Mais, même ainsi, il y a Français et Français. Un nommé Zacarias Moussaoui, immigrant algérien, attirera davantage l'attention qu'un certain Michael Christian Ganczarski, immigrant polonais d'origine allemande – ce qui fait d'un converti comme Ganczarski un djihadiste plus efficace. Cet homme, accusé d'avoir joué un rôle décisif dans l'attentat à l'explosif qui tua 19 personnes dans une synagogue de Tunisie en avril 2002, est actuellement détenu dans une prison française.
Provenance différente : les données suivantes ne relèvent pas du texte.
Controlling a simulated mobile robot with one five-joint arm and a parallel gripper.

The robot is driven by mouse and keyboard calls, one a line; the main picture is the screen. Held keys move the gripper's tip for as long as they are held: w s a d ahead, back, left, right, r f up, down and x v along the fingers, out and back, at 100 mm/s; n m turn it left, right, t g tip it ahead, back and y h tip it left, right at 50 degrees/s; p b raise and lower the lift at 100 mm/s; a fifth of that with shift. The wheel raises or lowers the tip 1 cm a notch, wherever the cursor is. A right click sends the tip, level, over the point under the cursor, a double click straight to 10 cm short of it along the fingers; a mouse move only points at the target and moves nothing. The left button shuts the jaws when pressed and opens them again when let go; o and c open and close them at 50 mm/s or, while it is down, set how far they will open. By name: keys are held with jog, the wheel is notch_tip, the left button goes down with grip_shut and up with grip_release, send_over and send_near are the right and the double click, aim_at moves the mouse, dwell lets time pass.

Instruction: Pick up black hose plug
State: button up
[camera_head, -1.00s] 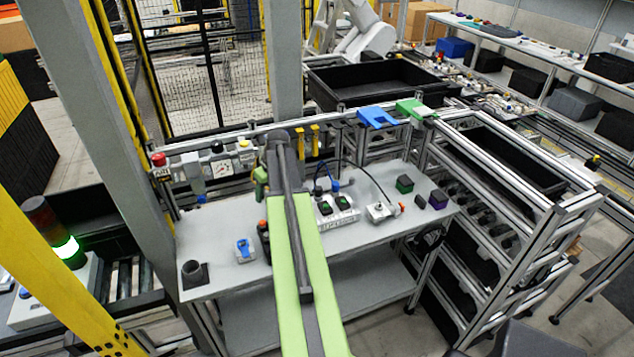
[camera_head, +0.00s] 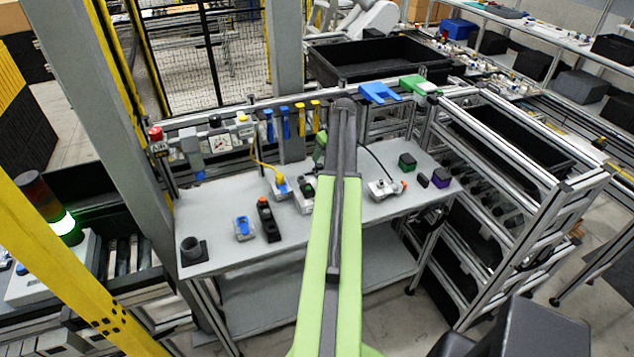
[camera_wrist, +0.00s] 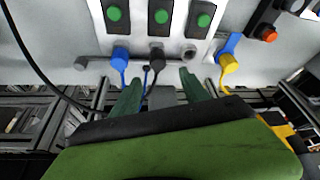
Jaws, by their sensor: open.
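In the wrist view the black hose plug (camera_wrist: 157,53) sits at the front of a pale fixture, at its middle port. A black hose hangs from it toward my gripper. A blue plug (camera_wrist: 120,55) is on its left, and a yellow plug (camera_wrist: 229,64) in a blue holder is on its right. My gripper (camera_wrist: 161,85) is open; its two green fingers are apart, one on each side below the black plug, with nothing clearly held between them. In the head view my arm covers this part of the bench, and I cannot make out the black plug there.
The fixture carries several green buttons (camera_wrist: 160,17). A bare round port (camera_wrist: 189,53) is right of the black plug.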

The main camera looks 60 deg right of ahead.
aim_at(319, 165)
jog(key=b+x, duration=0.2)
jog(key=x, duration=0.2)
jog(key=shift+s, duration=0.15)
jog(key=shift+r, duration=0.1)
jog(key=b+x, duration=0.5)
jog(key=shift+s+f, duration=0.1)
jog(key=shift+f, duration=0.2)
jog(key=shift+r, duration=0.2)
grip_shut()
Les mêmes enseignements s'appliquent à Israël, quoique dans une moindre mesure. Le Hezbollah s'est efforcé de recruter des Européens comme le converti Steven Smyrek, arrêté peu avant de poser une bombe. Le Hamas fit intervenir les Britanniques Asif Muhammad Hanif et Omar Khan Sharif, qui assassinèrent trois personnes dans un bar de Tel-Aviv. L'Australie est également témoin du phénomène, avec par exemple le cas du Français converti à l'Islam et aspirant djihadiste Willie Brigitte.)
Les travaux de M. Leiken conduisent à d'importantes conclusions en ce qui concerne le contre-terrorisme:
-
La bonne assimilation des populations musulmanes indigènes est cruciale pour la sécurité à long terme de l'Occident.
-
Compte tenu du fait que la menace islamiste en Occident «émane principalement d'Europe», les services de sécurité européens et nord-américains devrait admettre qu'ils sont confrontés à des problèmes différents – pour les uns essentiellement internes, pour les autres surtout externes.
-
L'édification de systèmes d'immigration stoppant les agents dormants et les groupes d'intervention tout en permettant l'exercice normal d'activités commerciales et de loisirs devrait revêtir une priorité élevée pour Washington et Ottawa.
-
Pour les Américains, l'adaptation du Programme d'exemption de visa et le contrôle des frontières nationales avec le Canada et le Mexique constituent des thèmes plus prioritaires que les inquiétudes causées par les ressortissants iraniens et syriens.
Les recherches de M. Leiken guident les Occidentaux vers l'établissement d'une sécurité intérieure fiable. Mais la tâche ne sera pas aisée, car pour ouvrir les yeux sur la source de menace islamiste européenne, il faudra renoncer à certains euphémismes faciles, actuellement de mise.